> DATA
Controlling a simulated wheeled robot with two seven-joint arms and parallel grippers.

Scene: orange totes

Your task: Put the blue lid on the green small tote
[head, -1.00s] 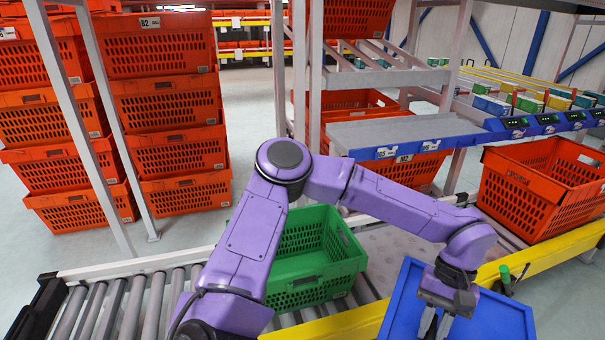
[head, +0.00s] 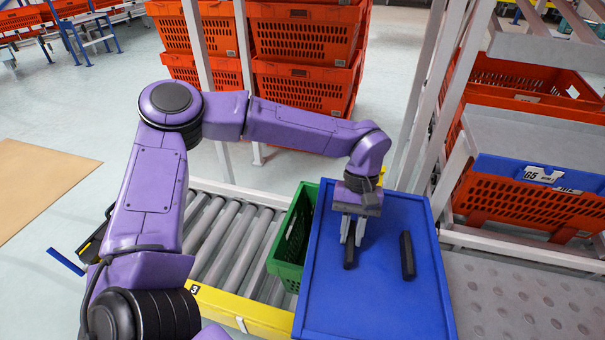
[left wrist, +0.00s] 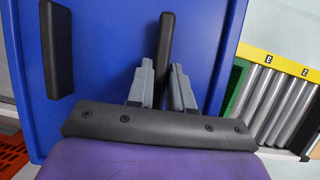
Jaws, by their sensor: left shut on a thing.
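The blue lid (head: 376,290) is a flat tray-like panel with two black bar handles. My left gripper (head: 352,240) is shut on the handle nearer the tote; in the left wrist view the fingers (left wrist: 160,85) sit on either side of that bar. The other handle (head: 407,256) is free. The green small tote (head: 290,246) stands on the roller conveyor, and only its left part shows. The lid hides the rest of it and reaches well past it to the right. Whether lid and tote touch cannot be told. My right gripper is not in view.
The roller conveyor (head: 236,233) has a yellow front rail (head: 222,312) and free rollers left of the tote. A dimpled metal plate (head: 520,300) lies to the right. Orange tote stacks (head: 305,90) and a grey rack post (head: 445,100) stand behind.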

> DIRECTIONS
Ignore the images and quote every line of the listing exactly.

> TASK SOLUTION
Controlling a simulated wheeled robot with two seven-joint arms and parallel grippers.

Scene: orange totes

Your task: Put the blue lid on the green small tote
[head, -1.00s] 
[head, +0.00s] 
[left wrist, +0.00s] 
Jaws, by their sensor: left shut on a thing.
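The blue lid (head: 376,290) is a flat tray-like panel with two black bar handles. My left gripper (head: 352,240) is shut on the handle nearer the tote; in the left wrist view the fingers (left wrist: 160,85) sit on either side of that bar. The other handle (head: 407,256) is free. The green small tote (head: 290,246) stands on the roller conveyor, and only its left part shows. The lid hides the rest of it and reaches well past it to the right. Whether lid and tote touch cannot be told. My right gripper is not in view.
The roller conveyor (head: 236,233) has a yellow front rail (head: 222,312) and free rollers left of the tote. A dimpled metal plate (head: 520,300) lies to the right. Orange tote stacks (head: 305,90) and a grey rack post (head: 445,100) stand behind.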

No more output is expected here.